**What the exercise asks:** Repeat the entire listing exactly as written.

**Collected material:**
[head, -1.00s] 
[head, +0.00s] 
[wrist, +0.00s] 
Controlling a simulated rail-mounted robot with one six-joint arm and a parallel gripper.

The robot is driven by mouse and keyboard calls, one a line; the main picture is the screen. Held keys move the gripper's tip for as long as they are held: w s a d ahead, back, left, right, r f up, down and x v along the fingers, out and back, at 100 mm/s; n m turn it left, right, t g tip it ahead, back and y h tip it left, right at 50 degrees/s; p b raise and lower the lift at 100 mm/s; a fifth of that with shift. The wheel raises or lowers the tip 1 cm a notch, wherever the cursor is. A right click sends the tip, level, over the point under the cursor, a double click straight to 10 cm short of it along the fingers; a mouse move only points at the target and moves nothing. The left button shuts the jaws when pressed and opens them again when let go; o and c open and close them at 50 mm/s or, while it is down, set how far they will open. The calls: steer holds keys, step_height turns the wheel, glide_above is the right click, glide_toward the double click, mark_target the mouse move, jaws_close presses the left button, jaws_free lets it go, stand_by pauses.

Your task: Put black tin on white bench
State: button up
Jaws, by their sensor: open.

**Finished task:**
[head, -1.00s] 
[head, +0.00s] 
[wrist, +0.00s] 
Controlling a simulated rail-mounted robot with one six-joint arm and a parallel gripper.

The robot is driven by mouse and keyboard calls, one a line; the main picture is the screen. Held keys move the gripper's tip for as long as they are held: w s a d ahead, back, left, right, r f up, down and x v along the fingers, out and back, at 100 mm/s; n m turn it left, right, t g tip it ahead, back and y h tip it left, right at 50 degrees/s; p b raise and lower the lift at 100 mm/s; a fifth of that with shift. The wheel raises or lowers the tip 1 cm a notch, wherever the cursor is. A right click sends the tip, level, over the point under the cursor, a double click straight to 10 cm short of it along the fingers; a mouse move only points at the target and moves nothing. The left button shuts the jaws when pressed and opens them again when let go; o and c open and close them at 50 mm/s or, while it is down, set how far they will open. The calls: steer holds keys, step_height turns the wheel, glide_above is the right click, glide_toward the double click, mark_target the mouse move, jaws_close presses the left button, jaws_free lets it go, stand_by pauses.

Your task: Put black tin on white bench
State: button up
Jaws, by their sensor: open.

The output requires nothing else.